**RECORDS SUPPLIED:**
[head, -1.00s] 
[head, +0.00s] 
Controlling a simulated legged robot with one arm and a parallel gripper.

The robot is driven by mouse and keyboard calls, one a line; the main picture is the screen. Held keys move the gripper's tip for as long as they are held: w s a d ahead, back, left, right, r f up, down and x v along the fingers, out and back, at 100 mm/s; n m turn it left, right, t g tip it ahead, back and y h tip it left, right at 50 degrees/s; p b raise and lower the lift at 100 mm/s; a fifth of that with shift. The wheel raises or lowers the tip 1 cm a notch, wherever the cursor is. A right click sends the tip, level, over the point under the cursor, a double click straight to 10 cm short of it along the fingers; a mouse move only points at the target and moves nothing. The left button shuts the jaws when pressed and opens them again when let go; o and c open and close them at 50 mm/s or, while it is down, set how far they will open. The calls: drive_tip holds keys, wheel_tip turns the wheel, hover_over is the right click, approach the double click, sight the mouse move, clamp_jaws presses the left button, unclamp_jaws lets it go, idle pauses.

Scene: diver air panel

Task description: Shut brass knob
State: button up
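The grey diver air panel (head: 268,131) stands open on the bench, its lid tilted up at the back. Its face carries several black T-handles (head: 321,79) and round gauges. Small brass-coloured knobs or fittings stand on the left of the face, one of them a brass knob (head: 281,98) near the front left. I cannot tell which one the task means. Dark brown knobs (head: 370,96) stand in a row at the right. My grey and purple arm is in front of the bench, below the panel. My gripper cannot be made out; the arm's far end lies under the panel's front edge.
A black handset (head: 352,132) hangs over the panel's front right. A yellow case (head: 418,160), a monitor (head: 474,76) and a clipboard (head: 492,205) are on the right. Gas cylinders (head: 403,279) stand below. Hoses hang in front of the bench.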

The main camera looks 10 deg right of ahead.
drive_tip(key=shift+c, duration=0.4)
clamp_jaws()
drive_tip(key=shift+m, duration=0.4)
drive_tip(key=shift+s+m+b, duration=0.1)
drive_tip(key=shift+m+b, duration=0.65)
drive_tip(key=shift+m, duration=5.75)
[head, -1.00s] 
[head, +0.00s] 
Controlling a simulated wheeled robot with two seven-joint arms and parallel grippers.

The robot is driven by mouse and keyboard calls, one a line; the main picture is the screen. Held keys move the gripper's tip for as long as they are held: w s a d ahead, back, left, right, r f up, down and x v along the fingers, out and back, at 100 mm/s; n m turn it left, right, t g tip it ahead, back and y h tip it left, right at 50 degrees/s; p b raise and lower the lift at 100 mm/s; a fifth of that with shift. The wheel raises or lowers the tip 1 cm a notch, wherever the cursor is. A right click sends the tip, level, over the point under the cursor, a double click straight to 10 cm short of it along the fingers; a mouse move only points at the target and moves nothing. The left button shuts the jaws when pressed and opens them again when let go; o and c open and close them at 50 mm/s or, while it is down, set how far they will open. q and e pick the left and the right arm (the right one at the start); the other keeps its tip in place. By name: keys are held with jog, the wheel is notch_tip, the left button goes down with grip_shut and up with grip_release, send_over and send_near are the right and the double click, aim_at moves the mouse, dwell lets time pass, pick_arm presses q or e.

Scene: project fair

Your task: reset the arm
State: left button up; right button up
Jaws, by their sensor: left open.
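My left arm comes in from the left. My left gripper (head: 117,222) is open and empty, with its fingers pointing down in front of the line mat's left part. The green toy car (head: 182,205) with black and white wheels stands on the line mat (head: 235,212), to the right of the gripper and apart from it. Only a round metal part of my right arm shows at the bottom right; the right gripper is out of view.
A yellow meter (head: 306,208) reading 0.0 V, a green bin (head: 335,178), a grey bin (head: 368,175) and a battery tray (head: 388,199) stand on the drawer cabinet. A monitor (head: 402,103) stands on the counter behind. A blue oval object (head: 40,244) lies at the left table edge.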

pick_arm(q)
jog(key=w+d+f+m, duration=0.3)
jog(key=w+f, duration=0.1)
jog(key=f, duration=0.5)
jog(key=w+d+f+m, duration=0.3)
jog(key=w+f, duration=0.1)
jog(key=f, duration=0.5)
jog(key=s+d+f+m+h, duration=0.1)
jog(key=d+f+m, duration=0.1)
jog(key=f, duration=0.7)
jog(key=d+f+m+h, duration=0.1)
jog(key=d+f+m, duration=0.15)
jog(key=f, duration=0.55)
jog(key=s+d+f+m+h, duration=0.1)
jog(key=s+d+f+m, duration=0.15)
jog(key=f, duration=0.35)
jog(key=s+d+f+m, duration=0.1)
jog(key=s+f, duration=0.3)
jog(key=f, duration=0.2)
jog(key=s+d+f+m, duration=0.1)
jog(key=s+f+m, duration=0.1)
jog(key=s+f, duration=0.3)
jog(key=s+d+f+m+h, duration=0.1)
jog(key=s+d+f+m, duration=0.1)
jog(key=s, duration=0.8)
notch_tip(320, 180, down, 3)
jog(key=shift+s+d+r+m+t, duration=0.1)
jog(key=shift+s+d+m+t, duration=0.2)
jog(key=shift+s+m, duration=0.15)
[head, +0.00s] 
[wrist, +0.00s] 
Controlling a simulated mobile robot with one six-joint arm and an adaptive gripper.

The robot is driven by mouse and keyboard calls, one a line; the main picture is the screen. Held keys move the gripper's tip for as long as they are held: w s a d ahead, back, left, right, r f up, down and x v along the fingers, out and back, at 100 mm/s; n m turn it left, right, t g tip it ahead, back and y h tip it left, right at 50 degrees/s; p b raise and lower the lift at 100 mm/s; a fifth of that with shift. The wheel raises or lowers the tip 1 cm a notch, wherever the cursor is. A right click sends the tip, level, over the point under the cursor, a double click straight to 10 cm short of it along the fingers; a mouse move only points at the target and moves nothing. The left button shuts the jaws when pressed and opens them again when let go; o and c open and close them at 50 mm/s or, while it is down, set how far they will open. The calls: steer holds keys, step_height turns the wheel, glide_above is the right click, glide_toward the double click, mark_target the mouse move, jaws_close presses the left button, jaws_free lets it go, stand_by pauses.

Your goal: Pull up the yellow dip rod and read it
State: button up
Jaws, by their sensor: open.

**YOUR TASK:**
Write the material out exactly, with nothing left out.

**TASK OUTPUT:**
[head, -1.00s] 
[head, +0.00s] 
Controlling a simulated legged robot with one arm and a parallel gripper.

The robot is driven by mouse and keyboard calls, one a line; the main picture is the screen. Held keys move the gripper's tip for as long as they are held: w s a d ahead, back, left, right, r f up, down and x v along the fingers, out and back, at 100 mm/s; n m turn it left, right, t g tip it ahead, back and y h tip it left, right at 50 degrees/s; p b raise and lower the lift at 100 mm/s; a fifth of that with shift. The wheel raises or lowers the tip 1 cm a notch, wherever the cursor is. A right click sends the tip, level, over the point under the cursor, a double click straight to 10 cm short of it along the fingers; a mouse move only points at the target and moves nothing. The left button shuts the jaws when pressed and opens them again when let go; o and c open and close them at 50 mm/s or, while it is down, set how far they will open. The calls: drive_tip holds keys, wheel_tip turns the wheel, hover_over is the right click, approach the double click, sight the mouse move, clamp_jaws presses the left button, unclamp_jaws lets it go, idle pauses.

Scene: diver air panel

Task description: Shut brass knob
State: button up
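The grey diver air panel (head: 268,131) stands open on the bench, its lid tilted up at the back. Its face carries several black T-handles (head: 321,79) and round gauges. Small brass-coloured knobs or fittings stand on the left of the face, one of them a brass knob (head: 281,98) near the front left. I cannot tell which one the task means. Dark brown knobs (head: 370,96) stand in a row at the right. My grey and purple arm is in front of the bench, below the panel. My gripper cannot be made out; the arm's far end lies under the panel's front edge.
A black handset (head: 352,132) hangs over the panel's front right. A yellow case (head: 418,160), a monitor (head: 474,76) and a clipboard (head: 492,205) are on the right. Gas cylinders (head: 403,279) stand below. Hoses hang in front of the bench.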

The main camera looks 10 deg right of ahead.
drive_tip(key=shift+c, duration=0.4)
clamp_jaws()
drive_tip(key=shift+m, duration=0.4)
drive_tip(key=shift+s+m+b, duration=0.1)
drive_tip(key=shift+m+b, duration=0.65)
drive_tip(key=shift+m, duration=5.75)
[head, -1.00s] 
[head, +0.00s] 
Controlling a simulated wheeled robot with two seven-joint arms and parallel grippers.

The robot is driven by mouse and keyboard calls, one a line; the main picture is the screen. Held keys move the gripper's tip for as long as they are held: w s a d ahead, back, left, right, r f up, down and x v along the fingers, out and back, at 100 mm/s; n m turn it left, right, t g tip it ahead, back and y h tip it left, right at 50 degrees/s; p b raise and lower the lift at 100 mm/s; a fifth of that with shift. The wheel raises or lowers the tip 1 cm a notch, wherever the cursor is. A right click sends the tip, level, over the point under the cursor, a double click straight to 10 cm short of it along the fingers; a mouse move only points at the target and moves nothing. The left button shuts the jaws when pressed and opens them again when let go; o and c open and close them at 50 mm/s or, while it is down, set how far they will open. q and e pick the left and the right arm (the right one at the start); the other keeps its tip in place. By name: keys are held with jog, the wheel is notch_tip, the left button goes down with grip_shut and up with grip_release, send_over and send_near are the right and the double click, aim_at moves the mouse, dwell lets time pass, pick_arm presses q or e.

Scene: project fair

Your task: reset the arm
State: left button up; right button up
Jaws, by their sensor: left open.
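My left arm comes in from the left. My left gripper (head: 117,222) is open and empty, with its fingers pointing down in front of the line mat's left part. The green toy car (head: 182,205) with black and white wheels stands on the line mat (head: 235,212), to the right of the gripper and apart from it. Only a round metal part of my right arm shows at the bottom right; the right gripper is out of view.
A yellow meter (head: 306,208) reading 0.0 V, a green bin (head: 335,178), a grey bin (head: 368,175) and a battery tray (head: 388,199) stand on the drawer cabinet. A monitor (head: 402,103) stands on the counter behind. A blue oval object (head: 40,244) lies at the left table edge.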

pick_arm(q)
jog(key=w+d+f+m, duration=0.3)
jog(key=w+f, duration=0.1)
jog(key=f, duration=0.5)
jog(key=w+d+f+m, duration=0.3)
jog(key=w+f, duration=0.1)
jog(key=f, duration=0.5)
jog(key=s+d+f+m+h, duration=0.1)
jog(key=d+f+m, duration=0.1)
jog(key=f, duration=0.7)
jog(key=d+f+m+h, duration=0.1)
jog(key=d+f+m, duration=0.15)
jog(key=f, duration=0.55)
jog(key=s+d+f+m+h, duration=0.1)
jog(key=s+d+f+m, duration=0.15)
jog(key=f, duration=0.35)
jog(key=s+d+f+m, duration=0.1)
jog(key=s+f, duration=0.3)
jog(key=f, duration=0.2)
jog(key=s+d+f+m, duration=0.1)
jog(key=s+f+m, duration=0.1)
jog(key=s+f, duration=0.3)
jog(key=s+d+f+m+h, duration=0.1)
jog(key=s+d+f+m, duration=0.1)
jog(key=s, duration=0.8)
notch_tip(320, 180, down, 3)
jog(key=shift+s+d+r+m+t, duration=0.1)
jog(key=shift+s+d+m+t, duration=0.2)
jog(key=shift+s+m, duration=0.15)
[head, +0.00s] 
[wrist, +0.00s] 
Controlling a simulated mobile robot with one six-joint arm and an adaptive gripper.

The robot is driven by mouse and keyboard calls, one a line; the main picture is the screen. Held keys move the gripper's tip for as long as they are held: w s a d ahead, back, left, right, r f up, down and x v along the fingers, out and back, at 100 mm/s; n m turn it left, right, t g tip it ahead, back and y h tip it left, right at 50 degrees/s; p b raise and lower the lift at 100 mm/s; a fifth of that with shift. The wheel raises or lowers the tip 1 cm a notch, wherever the cursor is. A right click sends the tip, level, over the point under the cursor, a double click straight to 10 cm short of it along the fingers; a mouse move only points at the target and moves nothing. The left button shuts the jaws when pressed and opens them again when let go; o and c open and close them at 50 mm/s or, while it is down, set how far they will open. The calls: steer holds keys, step_height turns the wheel, glide_above is the right click, glide_toward the double click, mark_target the mouse move, jaws_close presses the left button, jaws_free lets it go, stand_by pauses.

Your goal: Pull up the yellow dip rod and read it
State: button up
Jaws, by their sensor: open.

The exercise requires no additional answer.